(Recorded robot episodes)
====

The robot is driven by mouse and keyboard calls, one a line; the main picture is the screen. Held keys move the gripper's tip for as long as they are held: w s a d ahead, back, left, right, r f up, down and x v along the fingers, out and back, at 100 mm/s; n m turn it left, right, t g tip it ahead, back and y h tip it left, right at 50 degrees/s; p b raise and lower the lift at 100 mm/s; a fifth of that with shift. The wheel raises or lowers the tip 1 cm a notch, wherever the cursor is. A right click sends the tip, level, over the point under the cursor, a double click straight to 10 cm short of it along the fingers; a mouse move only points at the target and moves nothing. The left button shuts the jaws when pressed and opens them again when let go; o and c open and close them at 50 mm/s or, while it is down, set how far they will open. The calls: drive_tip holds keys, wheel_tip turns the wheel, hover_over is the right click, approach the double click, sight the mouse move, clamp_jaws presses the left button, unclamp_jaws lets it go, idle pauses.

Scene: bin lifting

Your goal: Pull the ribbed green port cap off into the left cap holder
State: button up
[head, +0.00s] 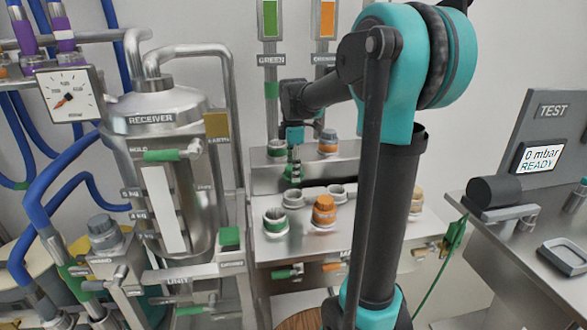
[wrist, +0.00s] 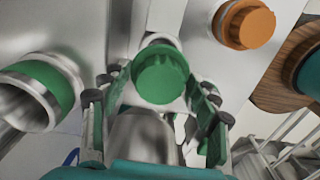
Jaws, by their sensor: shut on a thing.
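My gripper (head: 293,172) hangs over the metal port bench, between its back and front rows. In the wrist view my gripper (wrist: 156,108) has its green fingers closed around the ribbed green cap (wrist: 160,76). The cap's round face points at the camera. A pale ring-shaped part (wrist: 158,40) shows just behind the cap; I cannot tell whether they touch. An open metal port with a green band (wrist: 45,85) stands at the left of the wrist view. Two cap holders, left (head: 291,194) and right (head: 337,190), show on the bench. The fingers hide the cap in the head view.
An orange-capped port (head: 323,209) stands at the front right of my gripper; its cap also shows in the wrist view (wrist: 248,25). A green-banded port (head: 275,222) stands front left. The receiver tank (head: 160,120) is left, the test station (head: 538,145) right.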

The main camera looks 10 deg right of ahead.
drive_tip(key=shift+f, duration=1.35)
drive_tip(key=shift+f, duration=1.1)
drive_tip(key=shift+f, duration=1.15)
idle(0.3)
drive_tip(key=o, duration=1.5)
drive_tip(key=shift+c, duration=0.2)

====

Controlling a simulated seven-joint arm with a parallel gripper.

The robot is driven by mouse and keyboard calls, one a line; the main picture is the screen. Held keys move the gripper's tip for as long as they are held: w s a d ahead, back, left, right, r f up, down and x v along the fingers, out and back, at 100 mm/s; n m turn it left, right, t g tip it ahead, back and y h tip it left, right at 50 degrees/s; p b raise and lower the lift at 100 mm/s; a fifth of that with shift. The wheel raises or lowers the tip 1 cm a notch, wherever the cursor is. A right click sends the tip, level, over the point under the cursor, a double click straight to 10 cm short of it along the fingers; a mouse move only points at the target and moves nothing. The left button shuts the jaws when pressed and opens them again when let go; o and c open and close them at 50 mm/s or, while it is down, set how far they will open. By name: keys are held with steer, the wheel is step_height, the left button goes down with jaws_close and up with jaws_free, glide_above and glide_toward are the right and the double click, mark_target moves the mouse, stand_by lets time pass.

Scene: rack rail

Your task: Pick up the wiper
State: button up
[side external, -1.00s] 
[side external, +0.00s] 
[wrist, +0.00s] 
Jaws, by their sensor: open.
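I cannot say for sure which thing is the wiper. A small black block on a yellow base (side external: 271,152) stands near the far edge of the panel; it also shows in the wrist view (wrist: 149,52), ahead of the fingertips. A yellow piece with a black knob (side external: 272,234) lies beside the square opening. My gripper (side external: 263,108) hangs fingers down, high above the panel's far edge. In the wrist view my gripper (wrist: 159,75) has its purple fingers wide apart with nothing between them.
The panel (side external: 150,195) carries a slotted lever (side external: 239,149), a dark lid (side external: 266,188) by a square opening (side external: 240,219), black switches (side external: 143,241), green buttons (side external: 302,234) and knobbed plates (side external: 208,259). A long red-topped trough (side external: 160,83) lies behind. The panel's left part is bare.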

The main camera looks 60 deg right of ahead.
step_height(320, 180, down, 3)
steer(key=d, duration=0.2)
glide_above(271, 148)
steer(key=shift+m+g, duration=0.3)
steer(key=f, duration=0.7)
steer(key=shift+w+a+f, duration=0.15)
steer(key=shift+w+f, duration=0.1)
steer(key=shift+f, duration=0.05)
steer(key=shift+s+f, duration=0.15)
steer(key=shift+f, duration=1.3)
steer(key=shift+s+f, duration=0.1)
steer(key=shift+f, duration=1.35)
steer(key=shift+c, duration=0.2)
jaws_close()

====

[Task] How many of the lines above include the string "Your"? Answer with the number only.

[Full solution] 2